I spent the summer of 2004 as the live-in “Art Lady” (official title…no lie) of Camp Oty’Okwa. The camp introduced city kids from Columbus to the wilds of Hocking Hills State Park in south central Ohio for 7-10 days at a time. The job was 20% art education, 30% mentoring, and 50% disaster cleanup. It was exhausting and crazy and easily one of my favorite jobs ever.

Sometime after we’d started painting a spectacular 80 ft. camp mural, but before I got a raging case of conjunctivitis, the youngest cabin announced there was “a Rottweiler puppy living in the forest.” Hey sure, if you guys say so. I just kept on sorting lanyard lace while they talked. A lot of the kids had never been to the woods before camp, so I figured they were confusing their wildlife identification or pulling a prank on the Art Lady.

Days later they brought me the sorriest looking dog on a rope. I was shocked. He was bloated with weight but had no fur on his back. His tail was tucked, his head down. He winced when anyone got close.

“We caught him with hot dogs, Miss Katie!”

“That is one horrible looking dog. And it’s no Rottweiler puppy.”

“Yeah he is. He’s going to get HUGE. Feed him more hot dogs.”

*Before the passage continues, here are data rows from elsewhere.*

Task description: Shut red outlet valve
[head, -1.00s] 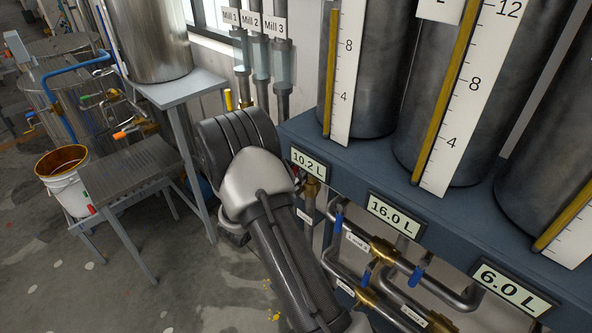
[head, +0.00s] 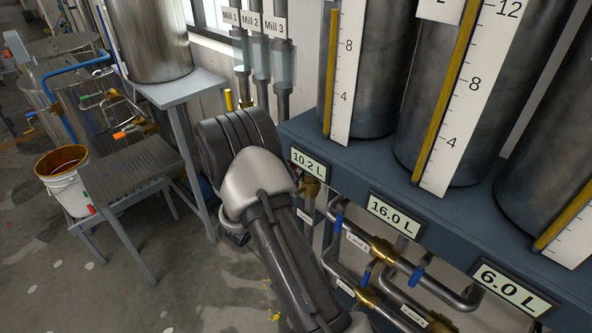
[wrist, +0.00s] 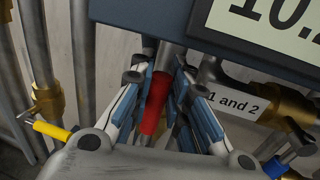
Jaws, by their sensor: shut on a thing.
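A grey pipe rises behind the handle. The valve's body is mostly hidden behind the fingers. In the head view my arm covers the gripper and the red handle, to the left of and below the 10.2 L display (head: 310,164).
Blue-handled brass valves (head: 382,250) and pipes run under the shelf (head: 350,172) to the right. A yellow-handled valve (wrist: 50,130) is close on the left in the wrist view. A bench (head: 130,172) and white bucket (head: 68,190) stand left, with open floor between.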

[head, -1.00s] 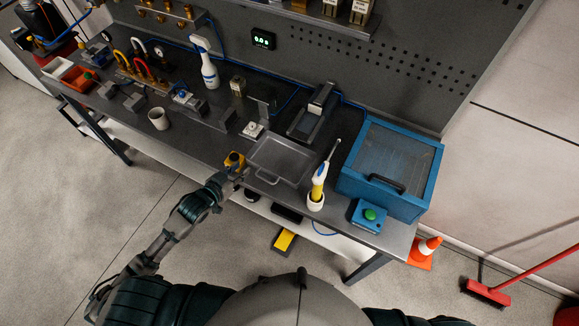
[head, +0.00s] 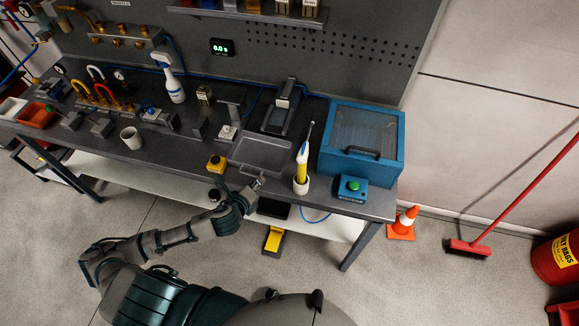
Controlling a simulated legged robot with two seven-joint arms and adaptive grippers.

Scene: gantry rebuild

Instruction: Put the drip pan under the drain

Then they went on a hike and left me standing there holding the rope. I like dogs, but this dog was pitiful. He was skittish and meek, fat but malnourished. His body was all out of proportion. I took him into the art room and told him to sit in the corner while I set up the day’s projects. He sat and watched, never untucking his tail and never uttering a peep. At bedtime he followed me into my cabin and slept on a bottom bunk, and in the morning I woke to a clean cabin. The dog was pitiful, but he was housetrained.

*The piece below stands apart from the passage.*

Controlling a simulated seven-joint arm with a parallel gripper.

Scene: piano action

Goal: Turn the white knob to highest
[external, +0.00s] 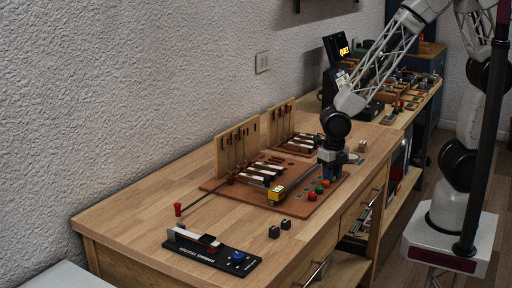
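I cannot make out a white knob for certain. A brown board (222,188) on the wooden bench carries a piano action model with several white-and-dark keys (262,178). Along its right side are a red button (325,183), a green button (319,189) and an orange-red button (311,196). My gripper (329,171) points down over the board's right end, just beyond the buttons. Something blue shows at its fingertips; I cannot tell whether it touches it. Its fingers are too small to read as open or shut, and they hide what lies behind them.
A yellow block (276,194) sits at a dark rail on the board. A black base (211,251) with a blue knob (238,257) lies at the bench front. Two small dark blocks (274,232) stand nearby. Upright wooden panels (238,148) stand behind the keys. The bench's left front is clear.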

The kids started calling him Samson.

That week the camp janitor, Scotty, provided some backstory: Sam and a little white dog had been at camp since fall. Whether runaways or cast-offs, the dogs gorged on trash all winter and then crept into the heated buildings and slept.  More than once Scotty found the dogs passed out in pools of their own vomit and had to chase them back into the cold. The white dog was hit by a car in the spring, and ever since Sam had been wandering the woods by himself. Scotty had seen Sam fighting raccoons for the trash.

Hmm…a lonely, depressed, trash-addicted raccoon fighter. I was starting to like this dog.

Gorge trip

Samson worked to reverse his reputation as a wayward drifter. Counselors told me he was tagging along on overnight hikes and chasing off raccoons. When he wasn’t hiking, he slept under my table in the art room or waited for meals to end outside the mess hall doors. Every night I stood in the activity field and whistled. Out of the dark a little black form came running, and together we walked to our cabin.

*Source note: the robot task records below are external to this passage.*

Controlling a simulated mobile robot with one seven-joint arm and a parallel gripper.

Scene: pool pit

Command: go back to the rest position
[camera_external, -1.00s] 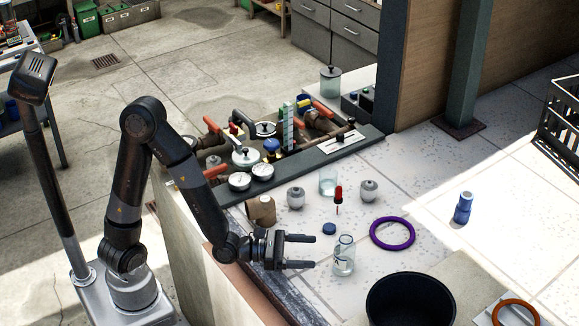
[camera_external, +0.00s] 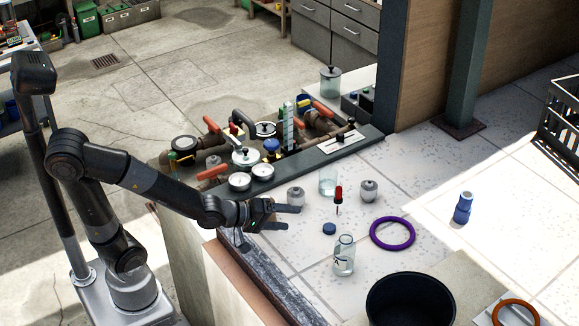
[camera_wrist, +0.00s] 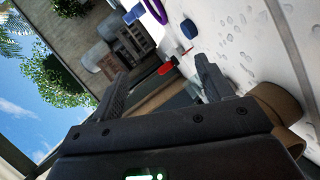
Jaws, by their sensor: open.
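My gripper (camera_external: 287,217) is open and empty in the external view, above the near left edge of the white speckled counter. In the wrist view its two fingers (camera_wrist: 165,85) stand apart with nothing between them. A brown cardboard-like roll (camera_wrist: 277,105) shows beside the right finger in the wrist view; in the external view it is mostly hidden behind my gripper. A clear glass bottle (camera_external: 344,256) stands upright on the counter to the right of my gripper, apart from it.
A small blue cap (camera_external: 329,228), a red-topped dropper (camera_external: 338,197), a glass beaker (camera_external: 328,183) and a purple ring (camera_external: 392,233) are on the counter. A black bucket (camera_external: 411,301) stands at the front. Pipes and gauges (camera_external: 263,171) crowd the back left.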

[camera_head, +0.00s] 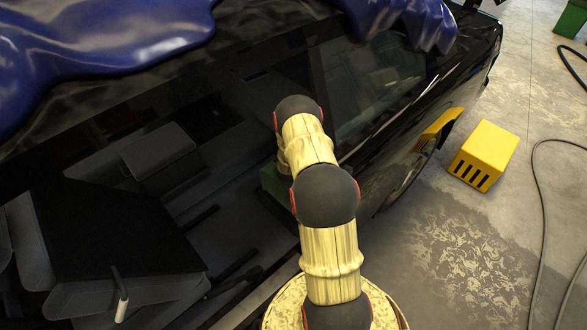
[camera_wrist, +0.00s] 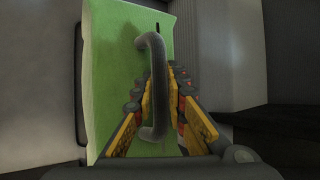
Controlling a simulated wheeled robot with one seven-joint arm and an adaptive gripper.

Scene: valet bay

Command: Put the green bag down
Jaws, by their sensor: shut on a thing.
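The green bag (camera_wrist: 112,65) fills the middle of the wrist view, with a dark grey arched handle (camera_wrist: 158,85) on its near face. My gripper (camera_wrist: 170,88) has its yellow and black fingers closed in on the handle, shut on the bag. The handle hides part of the fingertips. In the head view, a small dark green part of the bag (camera_head: 271,180) shows beside my arm inside the dark car. My arm hides the rest of it and my gripper there. I cannot tell whether the bag's base touches anything.
The black car (camera_head: 370,100) surrounds my reach, with dark seats (camera_head: 120,235) at the left. A blue cover (camera_head: 100,45) drapes over the top. A yellow slotted box (camera_head: 485,153) stands on the concrete floor at the right, near a cable (camera_head: 540,210). A green box (camera_head: 571,18) is far right.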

The day my grudging affection for Samson turned to love, everyone in camp was gone on a hike. I was cleaning up the art room and across the field, Scotty’s truck was parked in front of the mess hall, meaning he was cleaning too. I looked up to see a portly blob approach Scotty’s truck. The little dog looked left. He looked right. Then he carefully peed all over Scotty’s truck tires and ran away. I had witnessed one runaway dog’s revenge for getting kicked out of a winter’s worth of heated buildings. It was hilarious.

On a two-day break between camp sessions I took Sam into the city for a vet visit. My coworkers tried to prep me for what they thought would be bad news: that dog is old, he’s sick, he’s old AND sick, etc. But after a thorough check-up the vet said that Sam was only 4 or 5 years old. “He’s just had a terrible life is all.”

If that vet was right, Sam’s now 11 going on 12. Hopefully he’s got a few more years of adventure in him.